● **What is asked**
Repeat the material exactly as it appears.

● **Provided data**
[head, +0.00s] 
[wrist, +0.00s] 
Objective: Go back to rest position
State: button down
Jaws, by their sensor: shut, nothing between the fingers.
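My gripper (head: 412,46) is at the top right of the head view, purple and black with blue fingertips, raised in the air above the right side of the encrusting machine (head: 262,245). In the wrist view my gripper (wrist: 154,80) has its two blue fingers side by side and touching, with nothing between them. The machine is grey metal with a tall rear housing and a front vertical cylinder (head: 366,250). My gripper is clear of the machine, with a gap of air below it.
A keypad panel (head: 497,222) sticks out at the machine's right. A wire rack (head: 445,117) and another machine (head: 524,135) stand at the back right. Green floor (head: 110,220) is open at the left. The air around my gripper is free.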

● **Finished exercise**
[head, +0.00s] 
[wrist, +0.00s] 
Objective: Go back to rest position
State: button down
Jaws, by their sensor: shut, nothing between the fingers.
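My gripper (head: 412,46) is at the top right of the head view, purple and black with blue fingertips, raised in the air above the right side of the encrusting machine (head: 262,245). In the wrist view my gripper (wrist: 154,80) has its two blue fingers side by side and touching, with nothing between them. The machine is grey metal with a tall rear housing and a front vertical cylinder (head: 366,250). My gripper is clear of the machine, with a gap of air below it.
A keypad panel (head: 497,222) sticks out at the machine's right. A wire rack (head: 445,117) and another machine (head: 524,135) stand at the back right. Green floor (head: 110,220) is open at the left. The air around my gripper is free.

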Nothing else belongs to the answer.